Friday, 14 January 2011

Busy with other people's affairs

Imagined conversation: "..........and when you talk to the Chinese Prime Minister, don't forget to mention the Human Rights situation in his country".

To tell the truth, I hate this. Why not talk about the human rights situation right at home? There is certainly a lot to do!

These two YT's are not really unforgettable or outstanding; they just illustrate a bit this subject.

These days, it's those "presidential" elections in Ivory Coast (somewhere in Africa). Having finished these elections they landed with two presidents ready to cash in, one who did win but could not get in and one who got in but did not win. Now, in dozens of countries worldwide, they are being told what to do. "Be democratic", everybody is clamoring, respect this, respect that. Armies are made ready for a peaceful intervention, the UN votes something, etc, etc, etc. Why not leaving these countries alone and why not refrain from fostering on them our democratic procedures ?

Dear reader, if you managed to read down to this line, this is something you might appreciate:

Democracy is a device that insures we shall be governed no better than we deserve (Bernard Shaw)

And here another one from Winston Churchill:
The best argument against democracy is a five minute conversation with the average voter .

The spirit of democracy is not a mechanical thing to be adjusted by abolition of forms.

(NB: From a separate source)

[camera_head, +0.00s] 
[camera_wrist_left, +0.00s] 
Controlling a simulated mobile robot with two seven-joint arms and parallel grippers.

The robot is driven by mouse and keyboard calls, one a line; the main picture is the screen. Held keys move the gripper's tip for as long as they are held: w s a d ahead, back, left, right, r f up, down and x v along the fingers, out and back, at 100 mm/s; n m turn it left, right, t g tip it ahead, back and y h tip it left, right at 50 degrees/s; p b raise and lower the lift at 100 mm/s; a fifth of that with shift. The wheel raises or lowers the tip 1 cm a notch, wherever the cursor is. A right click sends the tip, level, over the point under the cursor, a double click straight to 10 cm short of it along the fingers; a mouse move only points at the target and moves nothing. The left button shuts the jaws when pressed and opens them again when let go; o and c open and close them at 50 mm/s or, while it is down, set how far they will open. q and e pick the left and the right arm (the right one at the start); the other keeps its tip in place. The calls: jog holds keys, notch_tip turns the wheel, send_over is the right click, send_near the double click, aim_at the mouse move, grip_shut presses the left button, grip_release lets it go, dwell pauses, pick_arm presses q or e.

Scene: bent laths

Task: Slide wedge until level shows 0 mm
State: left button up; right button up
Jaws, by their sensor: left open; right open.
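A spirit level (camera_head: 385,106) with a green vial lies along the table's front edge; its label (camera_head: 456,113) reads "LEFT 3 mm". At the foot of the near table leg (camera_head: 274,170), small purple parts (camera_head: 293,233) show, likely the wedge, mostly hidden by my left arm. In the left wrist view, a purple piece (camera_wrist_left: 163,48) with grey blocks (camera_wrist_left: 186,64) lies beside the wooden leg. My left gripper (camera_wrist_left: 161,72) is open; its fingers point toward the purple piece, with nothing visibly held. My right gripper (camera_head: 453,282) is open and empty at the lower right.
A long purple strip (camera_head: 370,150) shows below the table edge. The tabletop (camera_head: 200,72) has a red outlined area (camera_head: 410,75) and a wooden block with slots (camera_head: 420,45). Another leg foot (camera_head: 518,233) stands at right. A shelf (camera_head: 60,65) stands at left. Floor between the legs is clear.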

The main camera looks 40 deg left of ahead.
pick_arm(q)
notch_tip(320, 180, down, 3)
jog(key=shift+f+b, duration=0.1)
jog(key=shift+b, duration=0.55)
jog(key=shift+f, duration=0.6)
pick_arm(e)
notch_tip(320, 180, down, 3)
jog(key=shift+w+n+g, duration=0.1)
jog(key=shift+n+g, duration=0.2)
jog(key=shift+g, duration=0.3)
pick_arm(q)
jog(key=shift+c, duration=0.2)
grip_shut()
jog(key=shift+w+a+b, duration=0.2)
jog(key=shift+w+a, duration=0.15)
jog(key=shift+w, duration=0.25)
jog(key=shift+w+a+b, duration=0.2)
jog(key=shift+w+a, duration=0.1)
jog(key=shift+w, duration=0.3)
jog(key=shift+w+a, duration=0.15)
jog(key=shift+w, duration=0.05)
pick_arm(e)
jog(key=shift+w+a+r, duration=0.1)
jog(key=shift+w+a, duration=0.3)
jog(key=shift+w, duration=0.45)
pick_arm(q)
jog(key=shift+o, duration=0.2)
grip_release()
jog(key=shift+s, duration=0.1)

It requires a change of heart.
Mahatma Gandhi

I like especially the last one. So true.

Democracy is one of the few products that are absolutely homegrown, cannot be exported and should not be imported. Otherwise, we'll see those lousy copies like in Afghanistan, Irak, Kossovo and elsewhere.

However, we should try to improve our own democratic procedures. That would be a big job and would keep us busy for dozens of years. Especially our politicians - many of them - need some tuition and some improvements, not to speak of our institutions. Useless to go into details, every country has its own shortcomings.............

When a country is subject to a catastrophic event, like an earth quake, tsunami or heavy floodings we should help and everybody is honoured by doing so. Nevertheless, there are questions that come to my mind.

Take the case of Haiti: last years' quake killed about 250.000 people and flattened their capital Port-au-Prince. Now about one year has passed and I hear they have managed to clean about 5 (five) percent of the rubble. On television I see some of our gallant helpers from Europe or North America (the ever expanding NGO's) working with a shovel to help shifting the rubble from A to B.
Why can't the Haitians clear the rubble away themselves?
Yesterday I saw on the telly Haitian women complain of rape gangs operating inside those tent cities. And the Haitian police force? And the other people, living near-by?
Some months ago they had a cholera epidemy starting and Haitians got busy accusing rescue workers sent by the United Nations to be responsible by means of witchcraft. Some UN soldiers even got killed.

A few months ago, we graced the Haitians with one more election, financed by other countries through the United Nations. They elected a musician as president but it seems not everybody there is ready to dance according to his tune. So they are fighting in the rubble streets, do a little killing among themselves because not everybody is happy with the counting of the votes. Some ballots disappeared, others were counted twice.

Considering all this, my idea is that help - meaning our money - should go where the concerned nations are ready to work themselves towards the same goal and show it! That's not a new idea, the dicton "help yourself and God will help you" was not coined yesterday.

So let's stop giving lessons to other nations and to far away peoples. They don't like it as we don't appreciate to be told what to do. I remember the uproar when at the height of the second oil crisis, the OPEC boss and king of Saudi-Arabia told a reporter "if you feel cold at home because you have no heating, just put on a warmer sweater".